Problem requirements
Transcribe, exactly as they appear, the line that contains "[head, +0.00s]", the line that contains "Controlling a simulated", and every line in between, and nothing else.

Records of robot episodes
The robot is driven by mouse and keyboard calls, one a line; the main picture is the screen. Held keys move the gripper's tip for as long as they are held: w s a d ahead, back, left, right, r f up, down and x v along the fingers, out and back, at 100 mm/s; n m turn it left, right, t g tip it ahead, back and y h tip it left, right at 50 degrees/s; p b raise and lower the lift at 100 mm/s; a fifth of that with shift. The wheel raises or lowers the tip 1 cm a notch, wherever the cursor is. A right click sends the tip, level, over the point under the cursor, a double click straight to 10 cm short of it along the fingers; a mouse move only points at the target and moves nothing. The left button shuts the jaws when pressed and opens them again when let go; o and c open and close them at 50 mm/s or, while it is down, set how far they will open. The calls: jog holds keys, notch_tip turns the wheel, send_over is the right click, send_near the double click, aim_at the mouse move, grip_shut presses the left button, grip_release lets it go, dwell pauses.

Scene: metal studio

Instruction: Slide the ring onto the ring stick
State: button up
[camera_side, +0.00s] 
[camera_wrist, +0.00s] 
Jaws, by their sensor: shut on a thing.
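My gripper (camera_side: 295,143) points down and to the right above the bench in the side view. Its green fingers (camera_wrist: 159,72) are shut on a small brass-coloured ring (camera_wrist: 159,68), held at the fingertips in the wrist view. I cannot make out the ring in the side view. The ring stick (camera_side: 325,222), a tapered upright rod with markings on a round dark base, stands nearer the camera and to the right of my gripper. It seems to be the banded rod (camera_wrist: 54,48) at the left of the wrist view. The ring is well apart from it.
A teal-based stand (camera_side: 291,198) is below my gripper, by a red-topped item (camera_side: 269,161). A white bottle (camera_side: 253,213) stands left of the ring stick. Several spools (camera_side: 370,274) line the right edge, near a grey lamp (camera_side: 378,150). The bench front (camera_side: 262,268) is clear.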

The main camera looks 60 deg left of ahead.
* * *
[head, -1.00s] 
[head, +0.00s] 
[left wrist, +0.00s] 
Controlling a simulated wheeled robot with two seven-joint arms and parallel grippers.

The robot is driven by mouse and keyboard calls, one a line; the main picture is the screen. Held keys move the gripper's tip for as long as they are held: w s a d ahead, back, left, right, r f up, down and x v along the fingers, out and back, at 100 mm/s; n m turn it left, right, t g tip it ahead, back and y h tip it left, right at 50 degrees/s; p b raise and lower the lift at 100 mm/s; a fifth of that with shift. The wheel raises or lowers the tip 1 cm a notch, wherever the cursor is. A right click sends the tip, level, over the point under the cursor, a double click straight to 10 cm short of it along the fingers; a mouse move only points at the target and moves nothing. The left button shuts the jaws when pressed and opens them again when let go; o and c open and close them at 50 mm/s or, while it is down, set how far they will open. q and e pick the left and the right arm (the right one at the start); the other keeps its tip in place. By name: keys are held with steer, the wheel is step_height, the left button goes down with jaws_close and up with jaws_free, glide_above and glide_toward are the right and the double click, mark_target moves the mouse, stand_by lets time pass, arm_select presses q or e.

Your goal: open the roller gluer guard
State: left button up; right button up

Reply
[head, +0.00s] 
[left wrist, +0.00s] 
Controlling a simulated wheeled robot with two seven-joint arms and parallel grippers.

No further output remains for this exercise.